Why not just go 8-lug up front? If you are dead set on 6x5.5 I would just buy some custom or cut to fit axle shafts for the 9" in a 6x5.5 bolt pattern. Judging by the fact that you're not using an off road fabricated housing for the 9" and think a stock housing is sufficient I feel very confident that the stock wheel bearings too will be sufficient. If you really want full float then the sane option is to get a D60 or a 14B rear and buy the (expensive) aftermarket 6x5.5 hubs. (Whoever said that the 6-lug 14b is semi float is correct.) The second most sane option would be a 609 build with 6-lug D60 hubs. Going after obscure Toyota stuff is almost certainly a fool's errand in this case. If you absolutely feel compelled to build something custom then you'd be a moron to not base it around GM parts since they built far more 6x5.5 vehicles that are relevant to the task at hand. I would look into finding a way to fit a D44/10B front hub and spindle or a 6-lug unit bearing onto that 9". Lots of people have built full floating 9s with front spindles over the years. Read up on those builds. You'll need drive slugs (or use locking hubs) and custom shafts either way. AFAIK nobody currently makes unit bearing cups that fit a 6x5.5 unit bearing at present. It would make this last option more easy if they did though I still don't think it would make it the good option.

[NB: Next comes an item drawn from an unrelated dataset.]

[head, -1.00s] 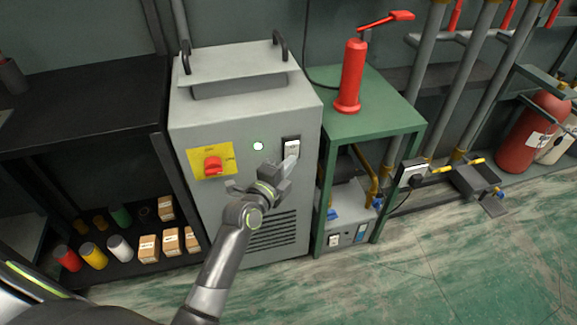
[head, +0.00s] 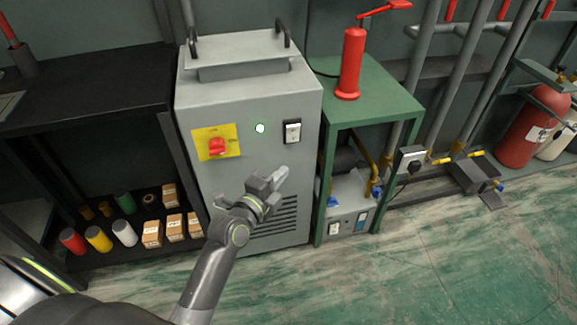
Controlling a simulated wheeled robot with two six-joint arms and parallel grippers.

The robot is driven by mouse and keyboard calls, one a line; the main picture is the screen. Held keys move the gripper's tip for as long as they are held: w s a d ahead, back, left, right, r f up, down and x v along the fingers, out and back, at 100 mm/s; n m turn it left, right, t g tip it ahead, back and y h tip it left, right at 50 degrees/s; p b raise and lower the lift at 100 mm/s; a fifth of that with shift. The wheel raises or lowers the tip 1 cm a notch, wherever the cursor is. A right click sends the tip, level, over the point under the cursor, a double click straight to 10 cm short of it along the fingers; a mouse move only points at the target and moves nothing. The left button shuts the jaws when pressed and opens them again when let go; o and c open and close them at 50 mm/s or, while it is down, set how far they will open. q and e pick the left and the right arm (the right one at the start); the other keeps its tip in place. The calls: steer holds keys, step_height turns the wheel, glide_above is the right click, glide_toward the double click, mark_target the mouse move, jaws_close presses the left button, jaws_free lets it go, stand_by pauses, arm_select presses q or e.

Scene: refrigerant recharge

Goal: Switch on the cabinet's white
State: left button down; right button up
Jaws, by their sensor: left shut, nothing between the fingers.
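The grey cabinet (head: 252,108) stands in the middle of the head view. Its white rocker switch (head: 292,131) sits in a black frame at the upper right of the front face. A red rotary knob (head: 217,147) sits on a yellow plate further left. My left gripper (head: 281,177) is shut and empty, in front of the cabinet below the switch and apart from it. My right gripper is not in view.
A green stand (head: 372,104) with a red hand pump (head: 351,62) on top is right of the cabinet. A black shelf (head: 90,92) with coloured cans and small boxes is on the left. Pipes and a red cylinder (head: 533,126) stand further right. The green floor in front is clear.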

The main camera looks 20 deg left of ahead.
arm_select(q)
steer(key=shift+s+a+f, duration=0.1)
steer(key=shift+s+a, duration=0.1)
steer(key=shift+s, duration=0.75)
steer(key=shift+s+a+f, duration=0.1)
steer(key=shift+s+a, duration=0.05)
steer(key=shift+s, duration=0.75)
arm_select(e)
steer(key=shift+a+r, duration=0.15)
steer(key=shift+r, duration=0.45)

I’m about to weld and redrill my 9 inch axles for the gm 6 lug to run OT wheels on a project. Only due to the available 6 lug axles being too wide or too narrow to tuck the wheels up in the body of the ride correctly The 9 was perfect. Just the wrong bolt pattern. round track guys have ran full float 9s for ever. Stuff is out there. But gm already makes one if it’s the correct width. 14 bolt issues? Never knew they had any more issues than any other rear end.

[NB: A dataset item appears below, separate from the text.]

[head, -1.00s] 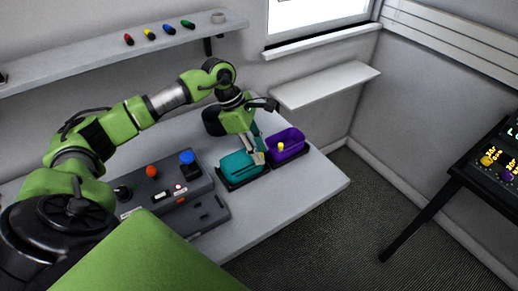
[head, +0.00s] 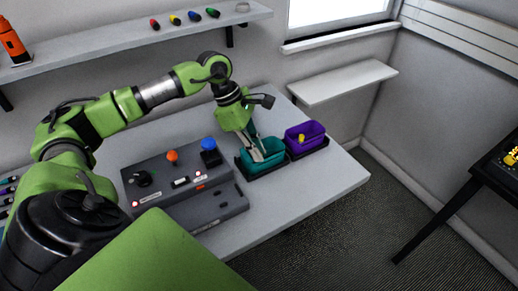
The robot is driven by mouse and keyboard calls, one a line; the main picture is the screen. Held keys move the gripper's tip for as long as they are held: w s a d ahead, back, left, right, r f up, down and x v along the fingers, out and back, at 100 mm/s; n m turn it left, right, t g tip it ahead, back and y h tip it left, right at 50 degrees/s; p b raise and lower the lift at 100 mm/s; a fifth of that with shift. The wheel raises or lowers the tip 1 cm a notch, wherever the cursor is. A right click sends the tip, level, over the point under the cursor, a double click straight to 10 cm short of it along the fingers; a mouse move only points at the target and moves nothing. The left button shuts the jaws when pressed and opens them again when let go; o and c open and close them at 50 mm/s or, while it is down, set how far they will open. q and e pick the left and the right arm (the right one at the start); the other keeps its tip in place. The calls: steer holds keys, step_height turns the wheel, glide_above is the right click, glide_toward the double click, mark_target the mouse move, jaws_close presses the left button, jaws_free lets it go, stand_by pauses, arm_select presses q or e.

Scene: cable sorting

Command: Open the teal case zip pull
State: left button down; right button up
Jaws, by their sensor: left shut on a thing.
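The teal case (head: 273,161) sits in a dark tray on the table, right of the grey control box. Its top looks open, with a darker inside showing behind the fingers. My left gripper (head: 257,155) points down at the left part of the case, its pale fingertips at the case's top. It is shut on something small, seemingly the zip pull, which is hidden between the fingers or too small to make out. My right gripper is not in view.
An open purple case (head: 313,130) with a yellow item (head: 302,138) stands close on the right. The grey control box (head: 155,201) with an orange knob and a blue knob (head: 208,144) is on the left. The table front (head: 290,205) is clear. A wall shelf (head: 110,47) runs behind.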

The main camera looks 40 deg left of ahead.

It's kind of a shitty combination of parts. Like they went all in on some attributes and phoned in others and the attention to detail could be better. It's basically GM's first attempt at a real truck axle and it shows. The housing costs a ton of ground clearance. The spindles bend a little eaiser than other 1-ton stuff. The stupid offsets on the hubs sure doesn't help the spindle bending situation. There's a reason GM kept the D70 in the duallies for so long. It got a lot better when GM outsourced it to AAM but they revised it. But, AAM revised away the removable pinion. Some people really liked that. I think that love is a relic from an age when your average enthusiast was half literate, had the wrong tools and was working out of a service manual half eaten and soaked in rodent piss. In this day and age when anyone can watch countless people set up gears on Youtube and buy the right tools on the internet without any doubt whether they'll be fit for purpose I think that easiness matters a lot less. Don't get me wrong, it's a 1-ton axle for sure, but it's popularity relative to the others seems to mostly be a reflection of how prolific it was in the junkyards when the hot rod community was getting online and inertia after that. I think that most people are better served by something else. Dana 70, Ford 10.5/10.25, AAM 10.5, etc.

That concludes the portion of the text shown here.